Exercise goal ▸ In this exercise, copy exactly the lines from the one that contains "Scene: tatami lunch" through the end of the entries below; pictures are not copied.
___ Material ___
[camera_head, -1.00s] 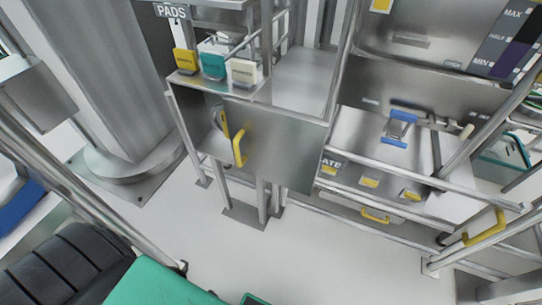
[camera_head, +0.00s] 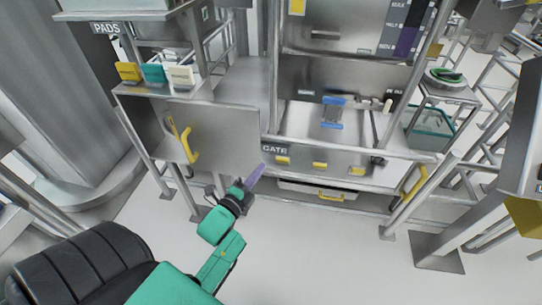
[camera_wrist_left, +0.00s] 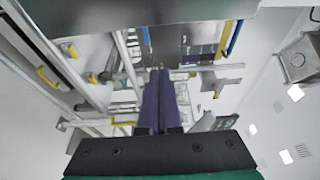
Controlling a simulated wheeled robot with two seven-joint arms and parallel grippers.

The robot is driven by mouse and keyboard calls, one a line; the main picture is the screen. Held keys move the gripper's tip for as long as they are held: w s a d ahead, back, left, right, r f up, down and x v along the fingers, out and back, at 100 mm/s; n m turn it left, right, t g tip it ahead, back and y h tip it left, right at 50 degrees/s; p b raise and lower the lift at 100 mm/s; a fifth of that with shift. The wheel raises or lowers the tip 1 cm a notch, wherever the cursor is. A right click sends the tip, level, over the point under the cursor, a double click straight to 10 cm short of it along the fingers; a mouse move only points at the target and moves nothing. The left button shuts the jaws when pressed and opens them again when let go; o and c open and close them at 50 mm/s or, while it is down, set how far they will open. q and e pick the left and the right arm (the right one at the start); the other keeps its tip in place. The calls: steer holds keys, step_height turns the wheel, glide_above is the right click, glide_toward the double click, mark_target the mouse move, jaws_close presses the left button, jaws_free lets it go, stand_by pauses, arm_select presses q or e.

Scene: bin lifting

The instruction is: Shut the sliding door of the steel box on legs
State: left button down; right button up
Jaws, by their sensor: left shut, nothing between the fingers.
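The steel box on legs (camera_head: 128,100) stands at the left in the head view, under a small shelf. Its sliding door (camera_head: 228,132) is a flat steel panel with a yellow handle (camera_head: 189,146). A dark gap shows to the left of the handle, and the panel reaches to the right. My left gripper (camera_head: 256,171) has purple fingers, shut and empty, in the air below and right of the handle, near the door's lower right corner. I cannot tell if it touches the panel. The fingers also show shut in the left wrist view (camera_wrist_left: 160,78). My right gripper is out of view.
Yellow, teal and white pads (camera_head: 154,74) sit on the shelf above the box. A steel bench with a GATE label (camera_head: 275,149), yellow handles and a blue handle (camera_head: 332,112) stands to the right. Rails and posts surround it. The floor (camera_head: 310,250) in front is clear.

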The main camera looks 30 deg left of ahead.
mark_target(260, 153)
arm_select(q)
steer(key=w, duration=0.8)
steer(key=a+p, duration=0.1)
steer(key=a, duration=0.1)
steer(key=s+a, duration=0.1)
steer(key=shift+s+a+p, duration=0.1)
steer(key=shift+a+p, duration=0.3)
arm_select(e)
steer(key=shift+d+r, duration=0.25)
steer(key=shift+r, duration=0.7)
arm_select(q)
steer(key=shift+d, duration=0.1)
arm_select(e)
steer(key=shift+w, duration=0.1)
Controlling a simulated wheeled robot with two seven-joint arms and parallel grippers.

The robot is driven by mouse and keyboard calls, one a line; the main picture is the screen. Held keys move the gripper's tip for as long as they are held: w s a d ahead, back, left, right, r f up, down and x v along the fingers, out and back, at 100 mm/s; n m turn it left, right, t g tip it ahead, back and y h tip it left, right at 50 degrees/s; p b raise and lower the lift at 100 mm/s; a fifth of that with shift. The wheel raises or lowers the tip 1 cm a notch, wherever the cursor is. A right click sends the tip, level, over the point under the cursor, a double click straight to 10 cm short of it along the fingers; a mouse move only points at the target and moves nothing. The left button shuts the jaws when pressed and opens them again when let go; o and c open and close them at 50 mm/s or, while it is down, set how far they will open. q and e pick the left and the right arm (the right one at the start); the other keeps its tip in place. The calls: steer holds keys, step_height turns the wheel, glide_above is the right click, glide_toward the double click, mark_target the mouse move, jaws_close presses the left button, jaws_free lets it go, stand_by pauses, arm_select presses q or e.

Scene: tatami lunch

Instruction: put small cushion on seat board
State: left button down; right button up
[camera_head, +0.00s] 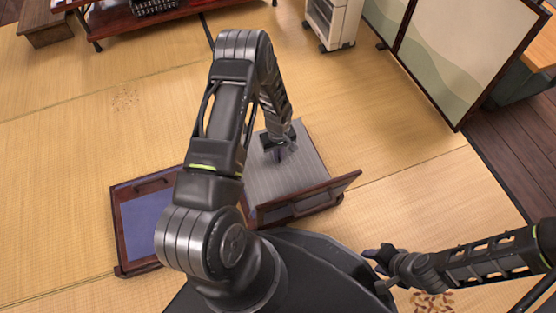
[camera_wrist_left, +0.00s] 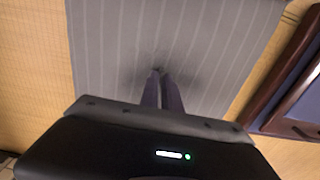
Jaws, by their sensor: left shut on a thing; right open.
___
Task answer ▸
Scene: tatami lunch

Instruction: put small cushion on seat board
State: left button down; right button up
[camera_head, +0.00s] 
[camera_wrist_left, +0.00s] 
Jaws, by their sensor: left shut on a thing; right open.

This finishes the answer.